At the early stages of the Irish state, the Catholic Church ran many of the functions that a state normally would, like health and education. This led to subsidiarity, corporatism and a consensus society with centralized institutions, which lacked transparency and accountability.

The political system in Ireland provides since then many "veto points" where actors or interest groups have political power to veto decisions. So the state became captured of vested interests of groups, with too much veto power to stop reforms in their tracks.

This combination of highly centralized and unaccountable concentration of power, combined with strong vested interests can lead to a political culture of elite "group think." These elites reinforce what is already acceptable, while dissenting voices are marginalized and ridiculed.

The defining question for Irish parties is historically the national one, rather than class.  Irish politics derive from a culture of solidarity, cohesion and homogeneity. This culture was consciously sustained by Fianna Fail, which saw itself representing the interests of the Irish people as whole and did not want to see sections of the nation against others.

That explains the lack of political polarization in Ireland, of extreme political parties, ideologies and anything that would divide the nation in right or left wing supporters. And also it explains why the Irish people rarely protest, march or riot against their political system.

So Ireland has a passive citizenry with relative low voter turnout of 65% and low levels of political party membership. The dominance by multinational capital over the weakened trade union movement, whose base of support was more and more restricted to public sector workers, increased the power of the international capitalist class.

During 1987 and the years that followed the Fianna Fail government introduced social partnership, to bring together the employers' unions, trade unions and farmer's organizations. But soon it was clear that this kind of social partnership was giving businesses virtually anything they asked for: low corporation taxes, low capital taxes, low social insurance contributions and a virtually unregulated labor market. (David Begg, Secretary General of the Irish Congress of Trade Unions, 2005)

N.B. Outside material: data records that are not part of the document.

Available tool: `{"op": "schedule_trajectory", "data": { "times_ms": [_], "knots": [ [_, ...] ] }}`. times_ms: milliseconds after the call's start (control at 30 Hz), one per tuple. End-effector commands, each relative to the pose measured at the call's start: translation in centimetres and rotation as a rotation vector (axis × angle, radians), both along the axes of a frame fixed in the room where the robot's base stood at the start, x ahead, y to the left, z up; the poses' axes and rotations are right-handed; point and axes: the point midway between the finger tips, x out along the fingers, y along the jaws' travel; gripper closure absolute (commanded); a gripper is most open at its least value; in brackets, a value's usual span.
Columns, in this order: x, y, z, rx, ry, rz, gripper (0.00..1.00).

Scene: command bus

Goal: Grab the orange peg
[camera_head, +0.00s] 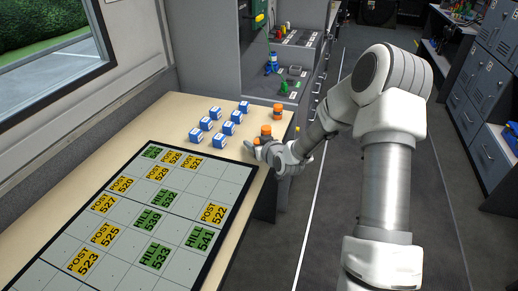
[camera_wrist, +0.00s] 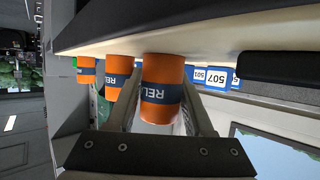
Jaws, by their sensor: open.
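Several orange pegs with dark blue bands stand at the far right corner of the table. In the wrist view the nearest orange peg (camera_wrist: 162,72) is between the two fingers of my gripper (camera_wrist: 158,105), with lettering on its band. A second orange peg (camera_wrist: 118,72) is just left of it, partly behind a finger, and a third (camera_wrist: 86,68) is farther left. In the head view one orange peg (camera_head: 278,108) stands clear, and another (camera_head: 266,130) is beside my gripper (camera_head: 257,149). The fingers are open; contact with the peg cannot be told.
Blue-and-white blocks (camera_head: 217,112) stand in rows left of the pegs. A panel of yellow and green labelled tiles (camera_head: 215,172) covers the front of the table (camera_head: 180,110). Shelves with small items (camera_head: 290,85) are behind. The floor (camera_head: 330,200) right of the table is clear.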

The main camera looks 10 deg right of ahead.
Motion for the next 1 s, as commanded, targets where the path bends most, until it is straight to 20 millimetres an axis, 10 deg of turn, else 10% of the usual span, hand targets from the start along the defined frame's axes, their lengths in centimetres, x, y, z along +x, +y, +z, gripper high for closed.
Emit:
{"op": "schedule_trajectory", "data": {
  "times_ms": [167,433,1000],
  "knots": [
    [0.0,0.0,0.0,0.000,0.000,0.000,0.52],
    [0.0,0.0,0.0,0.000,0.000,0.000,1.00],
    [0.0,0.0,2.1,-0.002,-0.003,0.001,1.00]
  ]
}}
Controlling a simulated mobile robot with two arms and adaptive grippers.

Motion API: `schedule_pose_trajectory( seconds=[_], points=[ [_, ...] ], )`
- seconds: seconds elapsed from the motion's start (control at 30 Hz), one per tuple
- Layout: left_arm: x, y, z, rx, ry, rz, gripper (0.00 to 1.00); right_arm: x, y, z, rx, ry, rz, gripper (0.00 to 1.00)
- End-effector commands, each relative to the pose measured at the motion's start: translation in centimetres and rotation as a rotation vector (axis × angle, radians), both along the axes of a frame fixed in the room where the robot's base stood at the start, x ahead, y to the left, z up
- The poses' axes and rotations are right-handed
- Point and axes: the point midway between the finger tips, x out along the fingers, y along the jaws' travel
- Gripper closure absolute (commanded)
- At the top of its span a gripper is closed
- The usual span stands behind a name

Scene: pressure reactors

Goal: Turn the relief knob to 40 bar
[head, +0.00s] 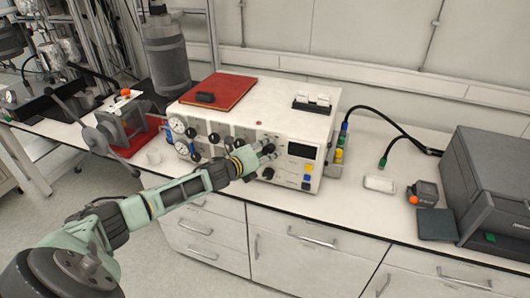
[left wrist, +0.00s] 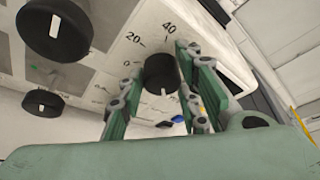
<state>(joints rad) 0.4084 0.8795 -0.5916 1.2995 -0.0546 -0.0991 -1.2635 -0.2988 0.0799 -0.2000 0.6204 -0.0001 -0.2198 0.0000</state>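The relief knob (left wrist: 160,72) is a round black knob on the white panel in the left wrist view. Marks 0, 20 and 40 stand around it, and its white pointer line is at its lower side in the picture, away from the 40 mark. My left gripper (left wrist: 158,62) is open, with one green finger on each side of the knob. The right finger is close to the knob and a gap shows on the left; I cannot tell whether either touches. In the head view my left gripper (head: 264,154) is at the front of the white reactor controller (head: 250,105). My right gripper is not in view.
Two more black knobs, one large (left wrist: 55,28) and one smaller (left wrist: 43,105), lie left of the gripper in the left wrist view. A red book (head: 219,92) lies on the controller. Cables and a dark grey box (head: 490,180) are on the right bench.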

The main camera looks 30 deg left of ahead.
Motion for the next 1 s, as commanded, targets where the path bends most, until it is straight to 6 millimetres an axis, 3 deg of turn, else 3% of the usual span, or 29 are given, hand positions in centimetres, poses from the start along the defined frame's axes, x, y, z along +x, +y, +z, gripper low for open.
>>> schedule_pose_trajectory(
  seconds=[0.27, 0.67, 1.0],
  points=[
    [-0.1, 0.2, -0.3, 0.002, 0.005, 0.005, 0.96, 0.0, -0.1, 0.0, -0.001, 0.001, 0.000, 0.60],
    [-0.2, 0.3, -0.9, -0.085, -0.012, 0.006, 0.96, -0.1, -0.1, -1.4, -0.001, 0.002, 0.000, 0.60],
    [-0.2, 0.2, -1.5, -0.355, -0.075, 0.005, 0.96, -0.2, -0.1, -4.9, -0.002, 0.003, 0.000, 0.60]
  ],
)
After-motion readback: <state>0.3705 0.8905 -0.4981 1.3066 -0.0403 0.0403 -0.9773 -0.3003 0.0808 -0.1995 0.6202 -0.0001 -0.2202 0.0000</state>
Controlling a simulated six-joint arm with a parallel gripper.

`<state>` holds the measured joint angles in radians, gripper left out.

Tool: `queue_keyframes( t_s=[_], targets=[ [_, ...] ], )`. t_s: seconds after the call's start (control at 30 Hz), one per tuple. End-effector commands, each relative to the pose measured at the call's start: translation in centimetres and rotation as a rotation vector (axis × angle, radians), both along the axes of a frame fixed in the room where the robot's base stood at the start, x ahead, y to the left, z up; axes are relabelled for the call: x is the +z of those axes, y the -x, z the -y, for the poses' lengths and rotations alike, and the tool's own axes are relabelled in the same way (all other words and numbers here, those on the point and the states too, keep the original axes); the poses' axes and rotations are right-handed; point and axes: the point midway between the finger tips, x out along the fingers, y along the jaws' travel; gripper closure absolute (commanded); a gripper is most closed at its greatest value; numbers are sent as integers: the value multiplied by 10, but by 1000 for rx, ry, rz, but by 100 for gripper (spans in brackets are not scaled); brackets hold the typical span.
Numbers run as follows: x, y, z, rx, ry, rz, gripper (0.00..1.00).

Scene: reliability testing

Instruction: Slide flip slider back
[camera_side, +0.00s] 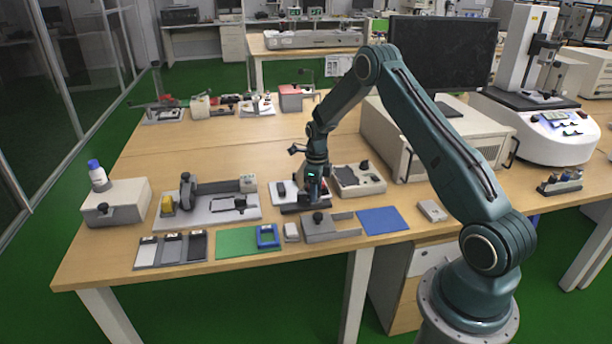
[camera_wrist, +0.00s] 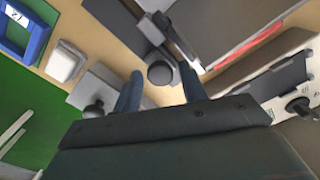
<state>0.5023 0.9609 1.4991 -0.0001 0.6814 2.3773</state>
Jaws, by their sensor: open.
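My gripper (camera_side: 314,194) points down over a small device with a pale base (camera_side: 277,190) and dark parts, in the middle of the table. In the wrist view my gripper (camera_wrist: 160,80) is open, with one dark finger on each side of a round black knob (camera_wrist: 160,74). Whether the fingers touch the knob I cannot tell. Beyond the knob a dark sliding piece (camera_wrist: 176,38) runs along the device. This device appears to be the flip slider, but no label confirms it. My gripper hides part of it in the side view.
A grey fixture (camera_side: 335,228) with a black knob stands close in front of my gripper. A white block (camera_side: 291,232), a blue holder (camera_side: 268,237) and a green mat (camera_side: 235,243) lie to its left. A pale box with dark parts (camera_side: 358,180) is close on the right.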

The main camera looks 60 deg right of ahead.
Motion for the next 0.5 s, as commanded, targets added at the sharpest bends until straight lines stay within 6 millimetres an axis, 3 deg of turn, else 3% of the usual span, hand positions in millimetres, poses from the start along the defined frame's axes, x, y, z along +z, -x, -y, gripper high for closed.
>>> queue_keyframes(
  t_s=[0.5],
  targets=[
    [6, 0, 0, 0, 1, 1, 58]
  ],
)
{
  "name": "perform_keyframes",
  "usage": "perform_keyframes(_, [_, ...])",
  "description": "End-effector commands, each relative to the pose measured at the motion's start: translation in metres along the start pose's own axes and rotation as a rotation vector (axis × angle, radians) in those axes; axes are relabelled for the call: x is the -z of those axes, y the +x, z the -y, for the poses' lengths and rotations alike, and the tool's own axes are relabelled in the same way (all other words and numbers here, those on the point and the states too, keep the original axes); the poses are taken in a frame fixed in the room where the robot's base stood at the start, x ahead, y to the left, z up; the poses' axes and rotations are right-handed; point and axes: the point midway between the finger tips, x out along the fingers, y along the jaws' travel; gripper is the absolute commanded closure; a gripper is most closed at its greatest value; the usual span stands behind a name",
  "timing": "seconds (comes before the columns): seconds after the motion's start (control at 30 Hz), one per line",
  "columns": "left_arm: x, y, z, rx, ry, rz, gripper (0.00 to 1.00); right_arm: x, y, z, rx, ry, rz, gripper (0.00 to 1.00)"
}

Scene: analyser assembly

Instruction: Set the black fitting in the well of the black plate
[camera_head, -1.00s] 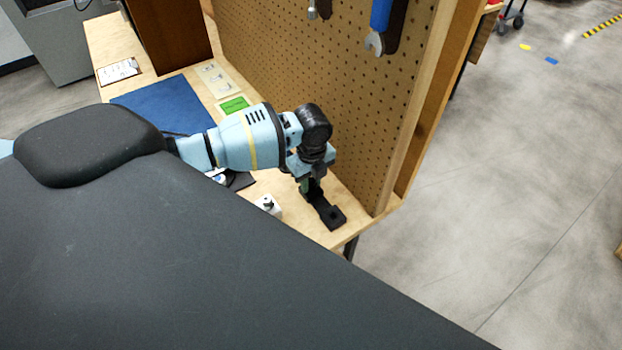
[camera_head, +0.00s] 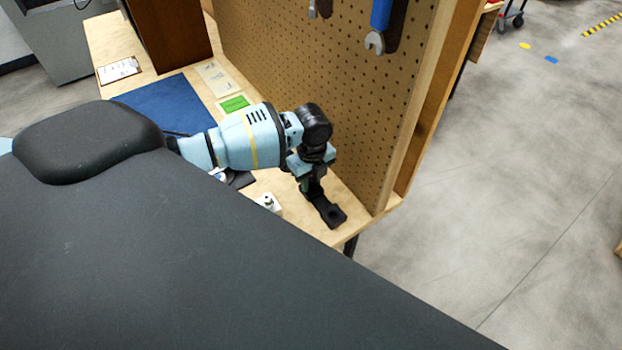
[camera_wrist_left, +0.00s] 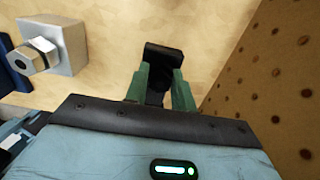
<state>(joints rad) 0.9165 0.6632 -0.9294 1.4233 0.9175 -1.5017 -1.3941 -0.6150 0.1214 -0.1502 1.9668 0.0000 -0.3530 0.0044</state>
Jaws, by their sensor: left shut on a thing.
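The black plate (camera_head: 331,214) lies on the wooden bench near its front right corner, a dark long piece with a recess showing at its near end. My left gripper (camera_head: 308,187) is over the plate's far part, pointing down. In the left wrist view its green fingers (camera_wrist_left: 160,92) are shut on a dark piece, which I take to be the black fitting (camera_wrist_left: 155,88). Beyond the fingertips the plate's end (camera_wrist_left: 163,54) shows. The fingers and shadow hide most of the fitting, so I cannot tell whether it touches the plate or sits in the well. My right gripper is not in view.
A white block with a metal bolt (camera_wrist_left: 50,45) stands beside the plate; it also shows in the head view (camera_head: 268,203). A pegboard wall (camera_head: 330,90) rises close on the right. A blue mat (camera_head: 165,105) and a green card (camera_head: 234,103) lie farther back.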

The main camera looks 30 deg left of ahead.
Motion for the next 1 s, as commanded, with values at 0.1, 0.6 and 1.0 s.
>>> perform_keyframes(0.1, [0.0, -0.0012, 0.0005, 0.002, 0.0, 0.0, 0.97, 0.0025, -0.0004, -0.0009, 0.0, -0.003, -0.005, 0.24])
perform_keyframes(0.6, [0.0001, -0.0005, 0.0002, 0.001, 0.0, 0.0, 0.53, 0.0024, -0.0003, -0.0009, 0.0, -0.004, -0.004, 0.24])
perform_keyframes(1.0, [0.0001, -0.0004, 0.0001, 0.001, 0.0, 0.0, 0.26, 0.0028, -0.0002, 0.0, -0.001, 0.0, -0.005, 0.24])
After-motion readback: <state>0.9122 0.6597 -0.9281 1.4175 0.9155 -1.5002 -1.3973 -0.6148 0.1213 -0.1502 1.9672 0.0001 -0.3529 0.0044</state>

It was soon obvious that social partnerships were not about democracy. The institutional arrangements to deepen deliberative democracy, did not work for democracy. The voice and ability of the civil society to criticize policy and lobby for social change were muted.

The community and voluntary sector became a tool of welfare provision, rather than developmental active citizenship. All the above together with the neo-liberal paradigm, has allowed elites to inflict severe damage on Irish society, with very few critical voices being raised.

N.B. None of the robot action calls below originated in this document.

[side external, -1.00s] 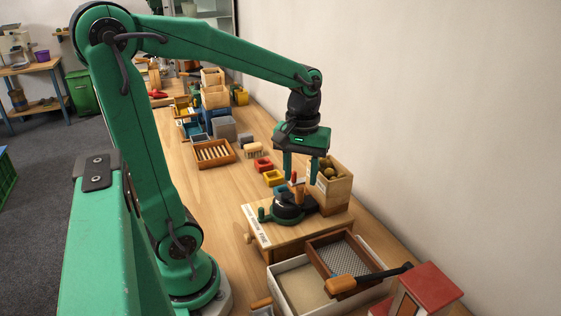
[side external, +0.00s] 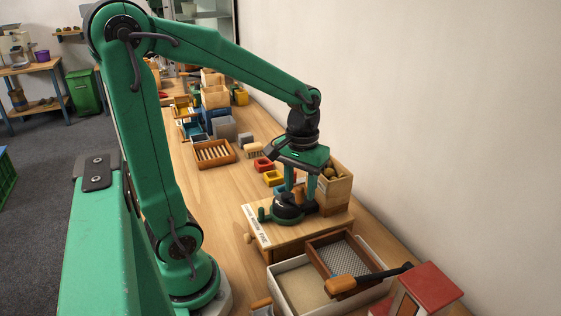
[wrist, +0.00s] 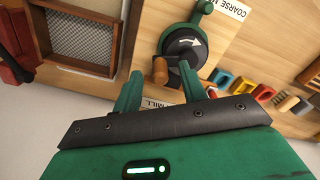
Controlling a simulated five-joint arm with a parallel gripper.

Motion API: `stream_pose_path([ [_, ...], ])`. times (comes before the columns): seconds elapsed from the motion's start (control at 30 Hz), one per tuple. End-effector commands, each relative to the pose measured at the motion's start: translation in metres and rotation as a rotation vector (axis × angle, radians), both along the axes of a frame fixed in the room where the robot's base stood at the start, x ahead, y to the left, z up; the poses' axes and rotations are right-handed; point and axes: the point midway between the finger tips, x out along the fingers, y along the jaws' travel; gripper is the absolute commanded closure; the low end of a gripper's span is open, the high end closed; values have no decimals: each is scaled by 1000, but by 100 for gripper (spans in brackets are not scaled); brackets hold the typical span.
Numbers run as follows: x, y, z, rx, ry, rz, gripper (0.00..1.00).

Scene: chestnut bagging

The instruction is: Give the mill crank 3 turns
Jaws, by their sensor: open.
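The mill is a wooden box (side external: 300,240) with a black round crank hub (side external: 287,212) on a green mount. In the wrist view the hub (wrist: 187,42) carries a white curved arrow. The crank's brown wooden knob (wrist: 160,70) stands near the hub's edge; it also shows in the side view (side external: 298,196). My gripper (side external: 299,186) is low over the crank, pointing down and open. In the wrist view my gripper's fingertips (wrist: 160,76) lie on either side of the knob, with gaps visible. Exact finger depth along the knob is hard to tell.
A wooden bin of chestnuts (side external: 335,192) stands close behind the mill. A mesh sieve (side external: 345,258) rests over a white tray (side external: 283,295) in front. Red (side external: 263,164) and yellow (side external: 273,178) small boxes lie beyond the mill.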

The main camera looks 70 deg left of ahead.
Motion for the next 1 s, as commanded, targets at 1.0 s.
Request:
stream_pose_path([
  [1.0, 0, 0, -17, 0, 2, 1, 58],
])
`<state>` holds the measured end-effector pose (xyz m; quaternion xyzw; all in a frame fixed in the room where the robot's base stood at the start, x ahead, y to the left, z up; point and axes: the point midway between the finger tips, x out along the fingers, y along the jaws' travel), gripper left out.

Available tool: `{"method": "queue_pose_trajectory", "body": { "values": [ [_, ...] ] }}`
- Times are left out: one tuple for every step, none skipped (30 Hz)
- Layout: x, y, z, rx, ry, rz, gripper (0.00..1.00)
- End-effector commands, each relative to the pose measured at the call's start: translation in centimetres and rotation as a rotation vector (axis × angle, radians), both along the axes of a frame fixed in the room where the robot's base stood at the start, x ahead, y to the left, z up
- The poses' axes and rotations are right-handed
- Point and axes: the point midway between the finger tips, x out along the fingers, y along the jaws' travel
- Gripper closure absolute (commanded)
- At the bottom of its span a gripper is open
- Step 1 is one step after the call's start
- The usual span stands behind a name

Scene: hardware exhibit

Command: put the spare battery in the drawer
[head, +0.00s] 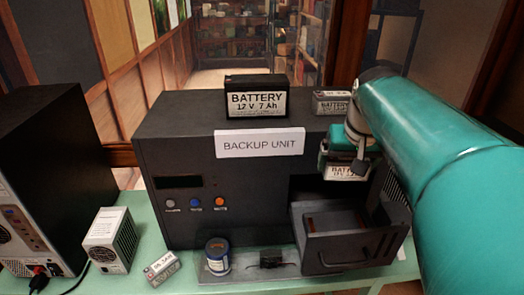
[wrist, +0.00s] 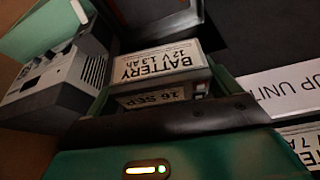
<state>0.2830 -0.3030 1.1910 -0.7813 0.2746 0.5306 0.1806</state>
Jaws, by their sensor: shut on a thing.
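My gripper (head: 345,156) is shut on a small grey battery (head: 347,173) with a white label. In the wrist view the battery (wrist: 160,65) sits between the jaws, labelled 12 V 1.3 Ah. The drawer (head: 350,247) is pulled out of the lower right of the black backup unit (head: 225,180). The held battery is raised above the back of the drawer, in front of the unit's dark opening. The visible part of the drawer's floor looks empty; its right rear is partly hidden.
A large black battery (head: 257,99) and a smaller grey one (head: 331,101) stand on the unit. A black computer case (head: 40,180) stands left.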

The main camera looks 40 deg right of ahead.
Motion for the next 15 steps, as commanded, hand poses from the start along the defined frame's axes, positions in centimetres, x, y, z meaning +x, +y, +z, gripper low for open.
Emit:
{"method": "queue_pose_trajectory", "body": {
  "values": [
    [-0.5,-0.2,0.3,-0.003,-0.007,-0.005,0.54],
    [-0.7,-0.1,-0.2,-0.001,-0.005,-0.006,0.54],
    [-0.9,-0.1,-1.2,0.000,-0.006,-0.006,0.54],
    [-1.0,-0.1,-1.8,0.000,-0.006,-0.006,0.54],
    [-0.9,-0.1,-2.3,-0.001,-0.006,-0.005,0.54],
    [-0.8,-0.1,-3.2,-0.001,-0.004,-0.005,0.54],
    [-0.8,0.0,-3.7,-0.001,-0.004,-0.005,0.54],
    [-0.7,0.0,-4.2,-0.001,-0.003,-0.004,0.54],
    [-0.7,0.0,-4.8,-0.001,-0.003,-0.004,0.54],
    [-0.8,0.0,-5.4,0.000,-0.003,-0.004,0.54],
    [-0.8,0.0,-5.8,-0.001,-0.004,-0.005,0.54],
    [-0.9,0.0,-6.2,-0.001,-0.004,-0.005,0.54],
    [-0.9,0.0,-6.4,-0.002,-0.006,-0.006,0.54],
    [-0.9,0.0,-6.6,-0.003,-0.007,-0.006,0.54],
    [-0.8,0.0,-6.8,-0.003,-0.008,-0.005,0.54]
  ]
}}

Any ideology can appear to be absent in the Irish state, but Irish politics is not non-ideological. Conservative economic and social stances tend to predominate among Irish policy makers. The Irish state saw itself earlier as a subservient to the power of the Catholic Church, but now they appear to be doing so to the power of the global capital, which runs most of the economy.

The discourse in Irish politics rarely acknowledges its ideological neo-liberal content. This ideology has been hidden in the discourse about "partnership", combating "poverty" and fostering "equality." The absence of clear left-right political divide and the consensus mentality suggests a pragmatic, flexible state and bureaucracy, marked by the absence of critical debate about alternatives and dominated by a narrow range of voices.

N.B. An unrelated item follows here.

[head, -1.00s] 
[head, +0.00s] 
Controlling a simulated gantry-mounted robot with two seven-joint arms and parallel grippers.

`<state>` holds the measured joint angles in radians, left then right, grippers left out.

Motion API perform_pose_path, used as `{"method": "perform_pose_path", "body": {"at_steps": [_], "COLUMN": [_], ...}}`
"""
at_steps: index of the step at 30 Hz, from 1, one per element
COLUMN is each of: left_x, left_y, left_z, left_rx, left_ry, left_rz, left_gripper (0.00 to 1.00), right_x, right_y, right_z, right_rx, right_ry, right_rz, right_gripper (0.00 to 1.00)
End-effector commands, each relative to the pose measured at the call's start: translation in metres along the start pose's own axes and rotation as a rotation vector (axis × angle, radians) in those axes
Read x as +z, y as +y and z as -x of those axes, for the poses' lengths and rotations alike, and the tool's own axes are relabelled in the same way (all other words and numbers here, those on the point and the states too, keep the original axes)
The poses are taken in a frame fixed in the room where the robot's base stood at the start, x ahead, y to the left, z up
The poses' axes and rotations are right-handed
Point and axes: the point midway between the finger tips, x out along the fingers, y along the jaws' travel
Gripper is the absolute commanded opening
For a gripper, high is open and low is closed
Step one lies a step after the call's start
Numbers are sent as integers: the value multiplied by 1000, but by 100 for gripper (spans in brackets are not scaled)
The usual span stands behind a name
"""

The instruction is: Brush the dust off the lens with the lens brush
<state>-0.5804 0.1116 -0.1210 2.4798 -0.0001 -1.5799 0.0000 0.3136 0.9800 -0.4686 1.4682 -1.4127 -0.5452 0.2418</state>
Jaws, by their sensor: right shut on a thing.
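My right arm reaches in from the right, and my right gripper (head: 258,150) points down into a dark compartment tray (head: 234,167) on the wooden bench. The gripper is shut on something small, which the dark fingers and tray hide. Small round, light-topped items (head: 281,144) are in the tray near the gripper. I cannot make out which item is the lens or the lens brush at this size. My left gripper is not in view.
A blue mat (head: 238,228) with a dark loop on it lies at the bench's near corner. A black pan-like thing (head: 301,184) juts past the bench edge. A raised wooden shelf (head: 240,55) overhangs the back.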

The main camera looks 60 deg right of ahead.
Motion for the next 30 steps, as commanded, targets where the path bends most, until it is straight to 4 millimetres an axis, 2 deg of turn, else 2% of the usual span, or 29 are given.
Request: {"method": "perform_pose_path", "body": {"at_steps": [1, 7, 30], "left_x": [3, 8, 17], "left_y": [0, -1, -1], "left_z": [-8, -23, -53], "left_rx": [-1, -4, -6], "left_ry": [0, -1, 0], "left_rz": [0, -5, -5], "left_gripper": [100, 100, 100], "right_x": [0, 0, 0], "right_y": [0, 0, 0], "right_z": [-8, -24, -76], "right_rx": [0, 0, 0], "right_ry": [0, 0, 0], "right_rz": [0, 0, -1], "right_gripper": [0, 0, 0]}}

The role of the country's media here is very important and decisive. The country's weak intellectual political tradition, the media ownership and the fact that writers, academics and critics depend on state funding, also contribute to that phenomenon. Fianna Fail was a dynamic populist party, that marred traditional "clientelistic" Irish political techniques with modern forms of manipulation of political opinion.

Its founder Eamon de Valera used the family owned Irish Press newspaper groups, to mould public opinion and discourse. In that way a dominant technocratic ideology, that is rarely challenged by other ideological perspectives was established.

The Irish civil service also plays a role in the formation of the country's political traditions, as it acts as the unelected state. In its creation, the Irish state inherited the British Westminster model of politics and the British Whitehall model of civil service and public administration. In fact the Irish civil service is still influenced by its colonial traditions.

It inherited a structure based on strict hierarchies of power and on the dominance of the Department of Finance. The civil service in Ireland has power. Only during the past two decades up to the financial crisis, power was shifted more to the political system, with ministers overriding the advice of civil servants on matter like the country's budget.

Until then, a lack of control, accountability and responsibility on the part of the Irish political class was widespread. The elected politicians allocated to the state bureaucracy and the civil service, the role of the principal initiator and designer of policy, rather the executor. The Whitehall culture let to conservative bias to policy and administration and a culture of secrecy.

Professional civil servants have much power in administration and in policy development, that it leads to incrementalism and the civil servants are using this power subtly, keeping the status quo and avoiding radical change. They are also in contact with interest groups without control, accountability and responsibility on the Irish political class.

Though a lot of important reforms took place in Ireland the past few decades, like the establishment of the Ombudsman's Office and the Data Protection Act, the country still maintains its neo-liberal political ideology that promotes the interests of the global capitalist elites.

The way that the Irish government has dealt with the current economic crisis, testifies this fact and it comes with the cooperation and involvement of the other European governing elites. And it achieved everything it wanted with very little reaction from the Irish voters.

From the Irish case we can understand how difficult is to reform a political system and I am sure that many of us, will find a lot of similarities between Ireland and our own countries. Especially when we are examining the case of countries like Greece, that has been through very similar transformations and political traditions over their very short modern history.

When your country's elites form a "national" consensus that all of us must accept in order to feel that we belong in a collective "national" culture and mentality, is it possible to break free and form our own? How easy is to criticize the current establishment and what actions can we take to push for reforms, when we are against a very old, established and well functioning political system that is influenced or controlled by global elites?

The only way is to study our nation's history with an open mind and explore the role of all actors that are, or have been involved in the past, inevitably forming our national and political conscience of today. But without a proper educational system that will allow and encourage this, or a platform that citizens can come together and discuss politics openly, this seems impossible.

If we do not change the way we think of or get involved in politics, our communities won't change. If our communities can't change, then our countries won't change either and so is Europe, or the way the whole world is shaped and develops. And that makes us accomplices of the current political reality.

The above article was written based on notes of the various publications by Dr. Mary Murphy and Prof. Peadar Kirby, that I read while studying politics as part of my journalism studies.